10. 10. An air movement system as claimed in claim 9, wherein the fan rotational speed control system is arranged to adjust the preset constant volume air flow to a lower rate in the event the rotational speed of the fan rises to said predetermined value, thereby to reduce the duty on the fan and maintain the rotational speed at not more than said predetermined value.
11. 11. An air movement system as claimed in claim 9, wherein the electric motor driving the fan comprises an electronically-commutated (EC) motor with integrated electronic circuitry.
12. 12. An air movement system as claimed in any of claims 9 to 11, wherein the control system includes a microprocessor having an input to monitor fan speed, the microprocessor being pre-programmed with data for the fan performance characteristics whereby the fan speed indicates the actual fan duty point.

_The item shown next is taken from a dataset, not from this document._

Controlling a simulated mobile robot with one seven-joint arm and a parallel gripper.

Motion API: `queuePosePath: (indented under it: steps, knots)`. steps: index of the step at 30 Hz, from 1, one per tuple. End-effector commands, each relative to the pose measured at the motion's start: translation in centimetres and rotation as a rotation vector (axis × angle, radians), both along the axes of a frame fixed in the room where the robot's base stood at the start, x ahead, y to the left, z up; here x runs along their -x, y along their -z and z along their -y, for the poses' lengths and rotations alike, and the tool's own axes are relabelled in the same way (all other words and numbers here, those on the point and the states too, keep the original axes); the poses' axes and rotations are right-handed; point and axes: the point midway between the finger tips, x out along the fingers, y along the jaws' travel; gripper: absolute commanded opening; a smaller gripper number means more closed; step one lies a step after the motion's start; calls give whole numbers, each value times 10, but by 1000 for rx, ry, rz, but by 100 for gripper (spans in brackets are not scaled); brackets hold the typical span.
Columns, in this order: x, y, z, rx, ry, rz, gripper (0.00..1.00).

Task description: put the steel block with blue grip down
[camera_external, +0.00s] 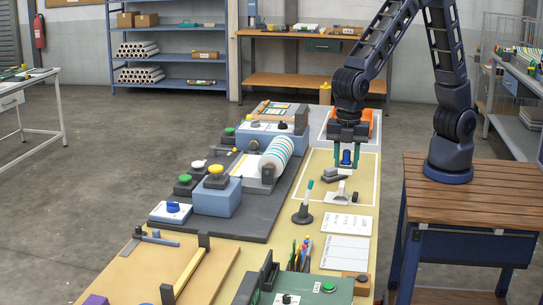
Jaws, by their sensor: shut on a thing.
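The steel block with blue grip (346,158) is between the fingers of my gripper (347,163). Its blue grip shows between the two greenish fingers, which point down and are shut on it. The block hangs over the yellowish bench top (365,215), inside or near a white-outlined area. A dark grey flat piece (334,175) lies just below and to the left of it. I cannot tell whether the block touches anything beneath it. The underside of the block is too small to make out.
The press with its striped roller (277,153) stands left of my gripper. An orange object (363,117) is behind the gripper. A white-bladed tool (340,197) and a brush in a dark stand (303,205) are in front. Paper sheets (346,249) lie nearer.

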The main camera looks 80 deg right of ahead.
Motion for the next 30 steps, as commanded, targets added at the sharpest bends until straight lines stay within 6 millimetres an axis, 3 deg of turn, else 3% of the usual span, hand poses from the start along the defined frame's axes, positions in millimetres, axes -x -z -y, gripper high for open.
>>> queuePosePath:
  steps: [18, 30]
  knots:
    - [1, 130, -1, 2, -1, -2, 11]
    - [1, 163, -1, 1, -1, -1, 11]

13. 13. An air movement system as claimed in claim 12, wherein the microprocessor includes an input for the maximum permissible speed whereby that speed can be preset.
14. 14. An air movement system as claimed in any of claims 9 to 13, wherein the fan rotational speed control system includes an alarm arrangement which indicates an alarm condition in the event that the rotational speed of the fan is restricted to a value below that required to maintain a constant air volume flow.
15. 15. An air movement system as claimed in any of claims 9 to 14, wherein the microprocessor includes an input for connection to a building management system (BMS) of a building within which the air movement system is installed.
16. 16. An air movement system as claimed in any of claims 9 to 15, wherein the electric motor comprises an EC motor including a DC supply output which is arranged to power the control system.
17. 17. An air movement system as claimed in any of claims 9 to 16, wherein the fan comprises a forward-curved centrifugal blower.
18. 18. An air movement system as claimed in claim 9 and substantially as hereinbefore described with reference to and as illustrated in the accompanying drawings.